▽

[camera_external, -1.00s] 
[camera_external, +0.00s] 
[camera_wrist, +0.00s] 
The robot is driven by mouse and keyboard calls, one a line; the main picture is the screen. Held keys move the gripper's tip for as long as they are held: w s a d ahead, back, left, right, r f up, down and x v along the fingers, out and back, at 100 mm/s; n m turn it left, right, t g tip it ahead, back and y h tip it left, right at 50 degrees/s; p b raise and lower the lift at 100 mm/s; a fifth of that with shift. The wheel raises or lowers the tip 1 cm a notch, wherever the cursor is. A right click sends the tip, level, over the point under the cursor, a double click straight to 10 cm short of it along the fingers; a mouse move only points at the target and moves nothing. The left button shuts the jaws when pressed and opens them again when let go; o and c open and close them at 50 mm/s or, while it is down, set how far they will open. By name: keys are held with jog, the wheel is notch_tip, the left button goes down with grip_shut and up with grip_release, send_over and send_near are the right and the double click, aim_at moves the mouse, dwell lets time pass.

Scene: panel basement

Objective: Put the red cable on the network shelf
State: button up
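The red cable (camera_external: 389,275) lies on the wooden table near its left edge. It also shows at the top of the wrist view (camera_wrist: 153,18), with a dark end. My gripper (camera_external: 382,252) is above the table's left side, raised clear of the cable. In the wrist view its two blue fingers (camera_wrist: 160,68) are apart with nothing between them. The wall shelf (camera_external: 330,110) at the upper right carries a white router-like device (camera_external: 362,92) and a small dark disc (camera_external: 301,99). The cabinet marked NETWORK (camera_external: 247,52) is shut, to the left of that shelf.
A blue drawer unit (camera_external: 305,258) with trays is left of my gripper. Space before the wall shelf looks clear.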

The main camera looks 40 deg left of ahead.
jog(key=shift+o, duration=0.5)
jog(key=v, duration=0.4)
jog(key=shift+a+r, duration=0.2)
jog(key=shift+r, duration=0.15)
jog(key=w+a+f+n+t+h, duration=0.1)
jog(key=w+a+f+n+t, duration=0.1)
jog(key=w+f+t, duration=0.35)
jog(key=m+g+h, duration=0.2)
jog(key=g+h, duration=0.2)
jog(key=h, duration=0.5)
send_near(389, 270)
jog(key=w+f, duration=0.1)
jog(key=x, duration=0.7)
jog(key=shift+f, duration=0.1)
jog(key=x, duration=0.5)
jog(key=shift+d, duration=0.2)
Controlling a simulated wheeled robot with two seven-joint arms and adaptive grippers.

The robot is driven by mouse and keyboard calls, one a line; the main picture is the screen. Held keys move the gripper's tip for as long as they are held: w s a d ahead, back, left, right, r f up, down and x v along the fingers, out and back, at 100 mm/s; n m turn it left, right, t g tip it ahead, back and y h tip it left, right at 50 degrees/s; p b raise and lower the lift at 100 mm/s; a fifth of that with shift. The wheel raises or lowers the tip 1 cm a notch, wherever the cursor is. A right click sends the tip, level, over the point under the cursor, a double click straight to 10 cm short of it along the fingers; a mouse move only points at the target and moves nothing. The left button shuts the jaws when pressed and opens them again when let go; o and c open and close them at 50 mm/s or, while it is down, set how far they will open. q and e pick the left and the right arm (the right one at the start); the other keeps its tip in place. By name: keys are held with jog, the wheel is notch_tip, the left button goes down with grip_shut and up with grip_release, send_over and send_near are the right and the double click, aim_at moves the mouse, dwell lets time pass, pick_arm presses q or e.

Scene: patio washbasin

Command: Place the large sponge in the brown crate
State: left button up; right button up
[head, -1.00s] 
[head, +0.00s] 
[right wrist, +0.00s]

△

[Task prompt]
Go through the records above and set each one down exactly, please.

[Exercise result]
[camera_external, -1.00s] 
[camera_external, +0.00s] 
[camera_wrist, +0.00s] 
The robot is driven by mouse and keyboard calls, one a line; the main picture is the screen. Held keys move the gripper's tip for as long as they are held: w s a d ahead, back, left, right, r f up, down and x v along the fingers, out and back, at 100 mm/s; n m turn it left, right, t g tip it ahead, back and y h tip it left, right at 50 degrees/s; p b raise and lower the lift at 100 mm/s; a fifth of that with shift. The wheel raises or lowers the tip 1 cm a notch, wherever the cursor is. A right click sends the tip, level, over the point under the cursor, a double click straight to 10 cm short of it along the fingers; a mouse move only points at the target and moves nothing. The left button shuts the jaws when pressed and opens them again when let go; o and c open and close them at 50 mm/s or, while it is down, set how far they will open. By name: keys are held with jog, the wheel is notch_tip, the left button goes down with grip_shut and up with grip_release, send_over and send_near are the right and the double click, aim_at moves the mouse, dwell lets time pass.

Scene: panel basement

Objective: Put the red cable on the network shelf
State: button up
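The red cable (camera_external: 389,275) lies on the wooden table near its left edge. It also shows at the top of the wrist view (camera_wrist: 153,18), with a dark end. My gripper (camera_external: 382,252) is above the table's left side, raised clear of the cable. In the wrist view its two blue fingers (camera_wrist: 160,68) are apart with nothing between them. The wall shelf (camera_external: 330,110) at the upper right carries a white router-like device (camera_external: 362,92) and a small dark disc (camera_external: 301,99). The cabinet marked NETWORK (camera_external: 247,52) is shut, to the left of that shelf.
A blue drawer unit (camera_external: 305,258) with trays is left of my gripper. Space before the wall shelf looks clear.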

The main camera looks 40 deg left of ahead.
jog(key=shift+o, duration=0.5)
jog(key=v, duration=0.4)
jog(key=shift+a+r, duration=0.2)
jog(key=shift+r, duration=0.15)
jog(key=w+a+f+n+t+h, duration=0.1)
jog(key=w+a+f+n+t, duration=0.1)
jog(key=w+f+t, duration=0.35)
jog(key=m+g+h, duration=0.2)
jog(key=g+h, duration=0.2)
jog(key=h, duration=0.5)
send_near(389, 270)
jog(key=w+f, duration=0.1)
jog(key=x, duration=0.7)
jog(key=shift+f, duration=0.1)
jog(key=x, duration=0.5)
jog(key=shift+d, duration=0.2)
Controlling a simulated wheeled robot with two seven-joint arms and adaptive grippers.

The robot is driven by mouse and keyboard calls, one a line; the main picture is the screen. Held keys move the gripper's tip for as long as they are held: w s a d ahead, back, left, right, r f up, down and x v along the fingers, out and back, at 100 mm/s; n m turn it left, right, t g tip it ahead, back and y h tip it left, right at 50 degrees/s; p b raise and lower the lift at 100 mm/s; a fifth of that with shift. The wheel raises or lowers the tip 1 cm a notch, wherever the cursor is. A right click sends the tip, level, over the point under the cursor, a double click straight to 10 cm short of it along the fingers; a mouse move only points at the target and moves nothing. The left button shuts the jaws when pressed and opens them again when let go; o and c open and close them at 50 mm/s or, while it is down, set how far they will open. q and e pick the left and the right arm (the right one at the start); the other keeps its tip in place. By name: keys are held with jog, the wheel is notch_tip, the left button goes down with grip_shut and up with grip_release, send_over and send_near are the right and the double click, aim_at moves the mouse, dwell lets time pass, pick_arm presses q or e.

Scene: patio washbasin

Command: Place the large sponge in the brown crate
State: left button up; right button up
[head, -1.00s] 
[head, +0.00s] 
[right wrist, +0.00s]

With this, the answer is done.